Sonora boosts Kodak results
Tuesday, March 17, 2015
Kodak’s Sonora processless plate business grew by 212% year-on-year and the company is set to add 15 million square metres of manufacturing capacity for the plate in 2015.
Announcing the group’s fourth-quarter and year-end results, Kodak chief executive Jeff Clarke said: “We are seeing plate growth volume for the first time since 2011 and clearly we are taking market share from our competitors, both majors and regionals.”
Kodak now has more than 2,000 customers using the plate, with some 800 signed up since last September.
“In the last five months we have created almost 40% of the existing Sonora customer base. We can charge a premium for Sonora because the value proposition is so strong,” Clarke added.
The firm is adding 15m sqm of Sonora production capacity with a new manufacturing line at its plant in Columbus, Georgia, to serve the American market. This is part of the consolidation of its plate manufacturing operations, which also resulted in the decision to shut down its UK plate manufacturing plant in Leeds.

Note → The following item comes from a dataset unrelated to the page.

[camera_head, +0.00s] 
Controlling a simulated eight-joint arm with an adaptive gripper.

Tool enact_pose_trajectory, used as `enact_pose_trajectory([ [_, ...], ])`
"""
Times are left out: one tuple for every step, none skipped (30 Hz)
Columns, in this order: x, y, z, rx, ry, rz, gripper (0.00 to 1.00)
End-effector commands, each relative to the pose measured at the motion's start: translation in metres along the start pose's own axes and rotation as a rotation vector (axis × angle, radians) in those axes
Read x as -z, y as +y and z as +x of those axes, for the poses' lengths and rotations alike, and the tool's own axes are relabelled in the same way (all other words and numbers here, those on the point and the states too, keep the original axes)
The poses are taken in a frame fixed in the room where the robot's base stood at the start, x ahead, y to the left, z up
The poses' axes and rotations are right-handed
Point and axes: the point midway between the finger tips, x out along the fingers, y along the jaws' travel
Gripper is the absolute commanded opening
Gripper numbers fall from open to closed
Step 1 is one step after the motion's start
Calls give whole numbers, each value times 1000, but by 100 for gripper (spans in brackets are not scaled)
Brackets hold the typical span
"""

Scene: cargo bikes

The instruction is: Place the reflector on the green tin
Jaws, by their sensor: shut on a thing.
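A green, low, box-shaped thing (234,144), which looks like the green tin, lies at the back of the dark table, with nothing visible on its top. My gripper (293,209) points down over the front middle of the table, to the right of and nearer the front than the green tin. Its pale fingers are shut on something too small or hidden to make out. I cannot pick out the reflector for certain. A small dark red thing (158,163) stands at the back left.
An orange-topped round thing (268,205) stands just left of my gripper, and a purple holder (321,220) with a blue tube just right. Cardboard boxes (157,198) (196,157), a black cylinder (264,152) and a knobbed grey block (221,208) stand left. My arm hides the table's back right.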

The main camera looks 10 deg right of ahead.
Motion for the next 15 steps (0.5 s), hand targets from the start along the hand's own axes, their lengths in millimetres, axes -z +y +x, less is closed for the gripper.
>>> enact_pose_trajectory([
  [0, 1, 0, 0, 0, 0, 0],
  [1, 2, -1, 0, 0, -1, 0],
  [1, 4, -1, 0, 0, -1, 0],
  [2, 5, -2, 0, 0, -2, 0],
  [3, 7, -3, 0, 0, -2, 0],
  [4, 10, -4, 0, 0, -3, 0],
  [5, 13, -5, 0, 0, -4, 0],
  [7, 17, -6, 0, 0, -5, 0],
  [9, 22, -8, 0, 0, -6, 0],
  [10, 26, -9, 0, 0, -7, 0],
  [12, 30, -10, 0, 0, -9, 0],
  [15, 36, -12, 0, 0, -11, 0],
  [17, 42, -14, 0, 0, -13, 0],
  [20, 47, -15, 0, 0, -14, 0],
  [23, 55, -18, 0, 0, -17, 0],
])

“Sonora growth will offset the decline in legacy products,” he added. “We added about 7m sqm of plates last year and expect a similar amount this year.”
However, Kodak is absorbing the increase in aluminium costs in its plate business due to competitive price pressures.
Clarke also highlighted the positive performance of its high-margin Flexcel NX plate and CTP business for the packaging market, and its high-speed inkjet presses.
Flexcel plate volumes increased 38% and the firm had an installed base of more than 400 units at the year-end.
Kodak installed eight Prosper inkjet presses in 2014 taking the installed base to 39. It expects a further 25 presses to go in this year.
“Prosper page volume continues to increase dramatically,” Clarke stated. “Our 2015 page volume was up 50%, reaching 5bn printed pages.
“It does take a while to get them ramped up and when we put these presses in there are a lot of services costs so they go in at breakeven or even a loss. But we are willing to go for the longer-term ink burn in this case.”
Kodak lost about $40m (£27m) on its inkjet business last year before corporate costs, but Clarke expects it to move to breakeven “and perhaps a little beyond” this year.
This was Kodak’s last set of results under its old divisional structure, with the new organisation announced in December coming into effect from 1 January.
In the fourth quarter losses reduced from $57m to $41m, including $44m of restructuring charges and write-offs, on sales down 13% at $529m.
Kodak just reached the lowest end of its sales projections for the full year, posting sales of $2.1bn (2013: $2.35bn).
The net loss for the year was $118m, effectively a like-for-like improvement of $411m on the prior year performance, which was boosted by a one-off exceptional gain of $2.5bn.
Gross margins for the year increased from 20.8% to 21.7%, and jumped from 16.1% to 20.6% in Q4.
Clarke said that overall the reshaped company was making “significant progress”.
“I’m excited about the real opportunity to drive apples-to-apples improvement, and about the many things we’re seeing in our pipeline,” he stated.